Last year birdwatchers from across Northamptonshire gathered by St Peter’s Church to watch the peregrine falcon that had settled on the spire for a few months. In early February this year, binoculars were again focused on the spire, but in search of a much smaller sight – a male black redstart.

Photo by Richard Chandler

Photo by Richard Chandler

With cameras poised, Paul Burrows and Bob Bullock stood in the chill wind waiting for the bird to make an appearance.

“Sometimes they stay for a while, and might over-winter. But this is my third visit, and I’m really annoyed because each time I have left, it’s been seen, just after I left,” said Mr Bullock, a well-known naturalist, birder and photographer who had travelled from Northampton.

The black redstart is robin-sized, and black with a red tail. It is 14.5cm long, with a wingspan 23-26cm and a weight of 14-20g. The number of birds recorded from October to March was 400, miniscule in comparison to their believed doppelganger, the Robin which has a population of 6,700,000. It is rarely seen in Northamptonshire – only two or three times a year.

They are migratory, and like to perch on building sites and on high sites. These birds usually breed and live mainly in urban areas. Birdwatcher Noah Wood said: “Their numbers boomed temporarily during and after the Blitz in London because they like derelict or abandoned buildings. Most of their breeding sites are in big cities these days.”

The last sighting in Oundle was quite a few years ago. This sighting was first made by birders John Hunt and Noah Wood: “I found one about three years ago on St Peter’s Church, which caused quite a stir. This time I was talking to Dr Hunt about birds when we looked up and saw the black redstart flitting around and feeding on the church spire!” said Mr Wood.

The black redstart is on the red list of birds of conservation concern, and is also listed as a Schedule 1 species on the Wildlife and Countryside Act.

“It is a rare breeding bird in the UK. Much rarer than the peregrine. With probably only 30 or 40 pairs breeding in the whole country,” said Mr Wood.

The birdwatchers who came to see the bird heard about it through the bird networks on Twitter via #northantsbirds, and Whatsapp groups.

“It’s one of those birds that turns up in towns. There’s one near Market Harborough in a farm, which is very difficult to see,” said Mr Bullock, from Kettering.

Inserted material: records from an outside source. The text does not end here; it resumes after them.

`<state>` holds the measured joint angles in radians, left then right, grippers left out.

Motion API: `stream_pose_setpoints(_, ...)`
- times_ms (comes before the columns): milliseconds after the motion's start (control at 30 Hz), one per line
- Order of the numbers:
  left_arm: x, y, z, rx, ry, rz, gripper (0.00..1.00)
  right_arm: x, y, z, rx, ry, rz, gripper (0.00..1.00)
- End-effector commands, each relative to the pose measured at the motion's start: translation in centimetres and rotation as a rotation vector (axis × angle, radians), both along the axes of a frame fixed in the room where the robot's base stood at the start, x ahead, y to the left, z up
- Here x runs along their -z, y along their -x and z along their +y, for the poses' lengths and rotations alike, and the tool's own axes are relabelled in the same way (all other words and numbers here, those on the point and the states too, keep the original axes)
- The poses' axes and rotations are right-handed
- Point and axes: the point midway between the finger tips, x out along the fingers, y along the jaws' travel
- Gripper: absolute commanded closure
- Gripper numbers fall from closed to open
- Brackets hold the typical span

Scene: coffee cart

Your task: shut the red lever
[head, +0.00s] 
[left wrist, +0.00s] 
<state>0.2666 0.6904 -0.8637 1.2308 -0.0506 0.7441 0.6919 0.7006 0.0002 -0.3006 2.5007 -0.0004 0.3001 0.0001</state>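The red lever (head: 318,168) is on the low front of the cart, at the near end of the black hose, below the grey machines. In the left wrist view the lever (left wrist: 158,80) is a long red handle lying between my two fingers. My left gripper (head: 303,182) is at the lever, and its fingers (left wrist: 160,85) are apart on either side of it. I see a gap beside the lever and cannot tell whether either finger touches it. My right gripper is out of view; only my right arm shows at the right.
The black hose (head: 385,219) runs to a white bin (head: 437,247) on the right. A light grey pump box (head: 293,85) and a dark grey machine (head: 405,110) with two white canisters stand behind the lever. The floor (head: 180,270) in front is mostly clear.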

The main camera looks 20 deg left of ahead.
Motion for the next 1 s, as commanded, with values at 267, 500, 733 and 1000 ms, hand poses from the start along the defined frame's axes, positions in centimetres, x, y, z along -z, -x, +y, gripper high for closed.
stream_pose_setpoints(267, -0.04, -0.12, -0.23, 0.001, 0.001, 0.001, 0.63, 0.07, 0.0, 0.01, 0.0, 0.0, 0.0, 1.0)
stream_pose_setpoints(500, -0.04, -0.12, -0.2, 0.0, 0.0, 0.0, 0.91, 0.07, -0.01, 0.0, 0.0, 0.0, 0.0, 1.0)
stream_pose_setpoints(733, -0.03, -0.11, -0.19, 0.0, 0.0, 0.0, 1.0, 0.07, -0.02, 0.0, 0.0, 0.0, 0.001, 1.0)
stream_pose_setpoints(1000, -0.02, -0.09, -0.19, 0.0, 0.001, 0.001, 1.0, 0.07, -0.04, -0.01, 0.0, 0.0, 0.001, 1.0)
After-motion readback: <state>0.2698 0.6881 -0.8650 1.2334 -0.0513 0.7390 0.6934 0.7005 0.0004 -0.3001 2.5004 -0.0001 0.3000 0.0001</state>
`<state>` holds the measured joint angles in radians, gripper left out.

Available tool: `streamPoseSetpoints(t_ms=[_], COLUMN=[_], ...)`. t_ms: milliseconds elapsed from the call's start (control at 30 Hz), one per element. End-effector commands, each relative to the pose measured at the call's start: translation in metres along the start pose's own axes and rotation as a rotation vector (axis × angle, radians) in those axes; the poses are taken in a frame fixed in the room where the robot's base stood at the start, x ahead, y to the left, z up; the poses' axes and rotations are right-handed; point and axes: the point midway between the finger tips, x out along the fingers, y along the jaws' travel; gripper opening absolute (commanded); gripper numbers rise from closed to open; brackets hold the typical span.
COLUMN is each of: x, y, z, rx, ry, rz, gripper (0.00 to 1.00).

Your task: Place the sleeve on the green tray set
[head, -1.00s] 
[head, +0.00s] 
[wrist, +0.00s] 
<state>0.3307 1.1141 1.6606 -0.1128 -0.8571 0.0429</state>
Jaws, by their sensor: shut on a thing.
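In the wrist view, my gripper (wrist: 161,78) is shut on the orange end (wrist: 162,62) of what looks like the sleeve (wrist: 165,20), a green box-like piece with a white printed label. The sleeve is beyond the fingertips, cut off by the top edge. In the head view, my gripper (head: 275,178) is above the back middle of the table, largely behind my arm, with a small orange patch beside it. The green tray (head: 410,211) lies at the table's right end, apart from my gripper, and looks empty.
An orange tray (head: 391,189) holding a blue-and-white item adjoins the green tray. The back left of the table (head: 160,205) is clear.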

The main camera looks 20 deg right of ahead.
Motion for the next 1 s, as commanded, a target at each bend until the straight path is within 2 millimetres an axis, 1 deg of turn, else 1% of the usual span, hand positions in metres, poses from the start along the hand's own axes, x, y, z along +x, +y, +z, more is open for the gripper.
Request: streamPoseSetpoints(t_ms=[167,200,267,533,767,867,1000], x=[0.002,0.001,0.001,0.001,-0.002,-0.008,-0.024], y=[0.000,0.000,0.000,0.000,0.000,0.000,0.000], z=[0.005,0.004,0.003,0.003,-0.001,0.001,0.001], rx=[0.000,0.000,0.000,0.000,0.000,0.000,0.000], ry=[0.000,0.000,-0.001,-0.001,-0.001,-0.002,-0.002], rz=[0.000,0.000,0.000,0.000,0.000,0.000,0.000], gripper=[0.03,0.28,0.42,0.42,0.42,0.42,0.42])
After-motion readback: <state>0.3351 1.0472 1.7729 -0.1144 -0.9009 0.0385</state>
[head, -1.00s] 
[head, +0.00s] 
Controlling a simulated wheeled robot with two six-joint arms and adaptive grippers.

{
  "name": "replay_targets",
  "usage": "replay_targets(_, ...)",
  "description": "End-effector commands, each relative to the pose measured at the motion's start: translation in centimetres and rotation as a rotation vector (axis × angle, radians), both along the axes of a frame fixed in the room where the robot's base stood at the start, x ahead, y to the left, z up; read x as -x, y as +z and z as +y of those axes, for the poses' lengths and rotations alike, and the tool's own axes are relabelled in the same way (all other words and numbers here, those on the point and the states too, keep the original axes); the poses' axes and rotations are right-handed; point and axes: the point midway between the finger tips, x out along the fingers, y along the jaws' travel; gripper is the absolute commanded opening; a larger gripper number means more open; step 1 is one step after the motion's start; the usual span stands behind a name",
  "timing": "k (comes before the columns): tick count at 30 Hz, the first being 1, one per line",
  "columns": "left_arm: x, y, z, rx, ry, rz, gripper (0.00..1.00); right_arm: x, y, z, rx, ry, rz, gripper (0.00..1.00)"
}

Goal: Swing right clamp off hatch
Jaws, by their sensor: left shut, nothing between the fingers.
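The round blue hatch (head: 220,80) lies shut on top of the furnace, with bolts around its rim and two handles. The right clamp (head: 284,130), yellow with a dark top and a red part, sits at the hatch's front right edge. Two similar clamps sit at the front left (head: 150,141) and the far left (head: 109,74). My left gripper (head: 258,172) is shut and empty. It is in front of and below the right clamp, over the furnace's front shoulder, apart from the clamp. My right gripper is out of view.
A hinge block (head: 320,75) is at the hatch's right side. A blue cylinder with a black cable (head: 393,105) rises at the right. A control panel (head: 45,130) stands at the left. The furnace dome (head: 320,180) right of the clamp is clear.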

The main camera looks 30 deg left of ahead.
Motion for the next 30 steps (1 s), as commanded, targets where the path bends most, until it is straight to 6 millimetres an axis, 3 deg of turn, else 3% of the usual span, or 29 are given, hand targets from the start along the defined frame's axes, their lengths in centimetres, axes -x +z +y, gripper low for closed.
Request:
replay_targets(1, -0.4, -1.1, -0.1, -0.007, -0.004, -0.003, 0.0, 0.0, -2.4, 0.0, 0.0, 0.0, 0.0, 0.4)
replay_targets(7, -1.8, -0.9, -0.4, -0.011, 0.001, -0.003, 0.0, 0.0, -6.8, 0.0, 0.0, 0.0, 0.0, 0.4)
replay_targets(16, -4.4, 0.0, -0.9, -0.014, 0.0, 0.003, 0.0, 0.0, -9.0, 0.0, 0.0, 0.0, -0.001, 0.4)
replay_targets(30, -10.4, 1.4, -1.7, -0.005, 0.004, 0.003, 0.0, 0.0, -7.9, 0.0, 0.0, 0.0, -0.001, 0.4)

They said the peregrine had returned at the weekend, too, and they had got some good photos. They didn’t think the peregrine would have been too interested in the black redstart.

“There are so many pigeons, this would be more of an elevenses. Peregrines tend to go far and wide to hunt, anyway, and bring things back,” Mr Burrows said. He said that St Peter’s Church in Kettering has both a nesting pigeon and some nesting peregrines on alternate sides of the spire, apparently uninterested in their neighbours.